# DATA EXTRACT
***
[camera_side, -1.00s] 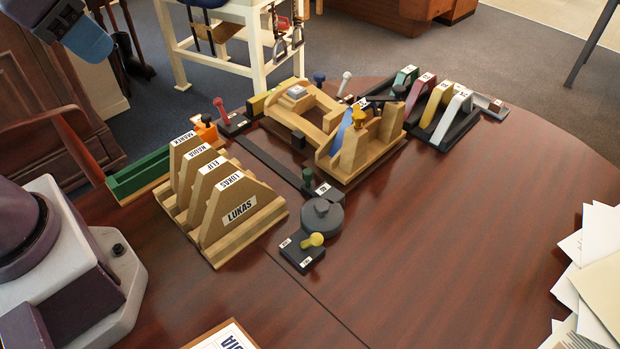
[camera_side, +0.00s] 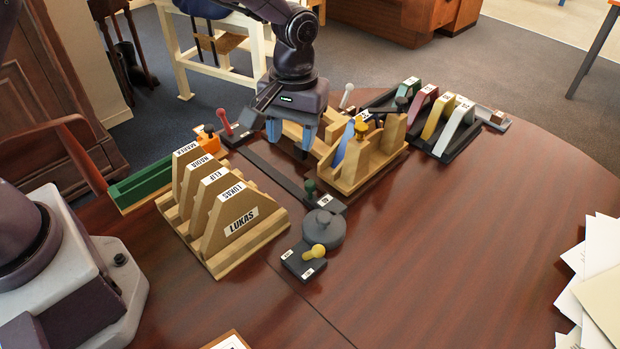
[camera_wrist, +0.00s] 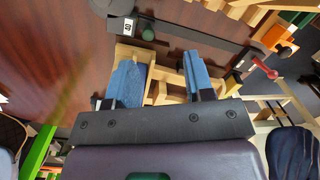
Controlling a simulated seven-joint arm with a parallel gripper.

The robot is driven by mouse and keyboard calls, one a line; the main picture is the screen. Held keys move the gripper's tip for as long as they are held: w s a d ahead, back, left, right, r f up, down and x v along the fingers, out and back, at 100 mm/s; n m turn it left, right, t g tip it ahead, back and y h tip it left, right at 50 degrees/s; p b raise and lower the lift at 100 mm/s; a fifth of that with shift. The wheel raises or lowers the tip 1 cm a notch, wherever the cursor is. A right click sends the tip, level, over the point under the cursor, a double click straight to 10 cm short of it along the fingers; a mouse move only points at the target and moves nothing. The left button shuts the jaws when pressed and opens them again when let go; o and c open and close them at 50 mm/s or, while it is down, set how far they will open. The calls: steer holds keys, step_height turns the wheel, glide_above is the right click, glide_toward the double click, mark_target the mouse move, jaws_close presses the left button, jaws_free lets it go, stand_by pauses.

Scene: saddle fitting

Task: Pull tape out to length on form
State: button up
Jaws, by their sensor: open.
***
# THE PROBLEM
Go back to the lines above and output, exactly as they stand, the ones from the line containing "[camera_side, +0.00s]" to the line containing "Task: Pull tape out to length on form". Leave all pictures behind.

# TASK SOLUTION
[camera_side, +0.00s] 
[camera_wrist, +0.00s] 
Controlling a simulated seven-joint arm with a parallel gripper.

The robot is driven by mouse and keyboard calls, one a line; the main picture is the screen. Held keys move the gripper's tip for as long as they are held: w s a d ahead, back, left, right, r f up, down and x v along the fingers, out and back, at 100 mm/s; n m turn it left, right, t g tip it ahead, back and y h tip it left, right at 50 degrees/s; p b raise and lower the lift at 100 mm/s; a fifth of that with shift. The wheel raises or lowers the tip 1 cm a notch, wherever the cursor is. A right click sends the tip, level, over the point under the cursor, a double click straight to 10 cm short of it along the fingers; a mouse move only points at the target and moves nothing. The left button shuts the jaws when pressed and opens them again when let go; o and c open and close them at 50 mm/s or, while it is down, set how far they will open. The calls: steer holds keys, step_height turns the wheel, glide_above is the right click, glide_toward the double click, mark_target the mouse move, jaws_close presses the left button, jaws_free lets it go, stand_by pauses.

Scene: saddle fitting

Task: Pull tape out to length on form

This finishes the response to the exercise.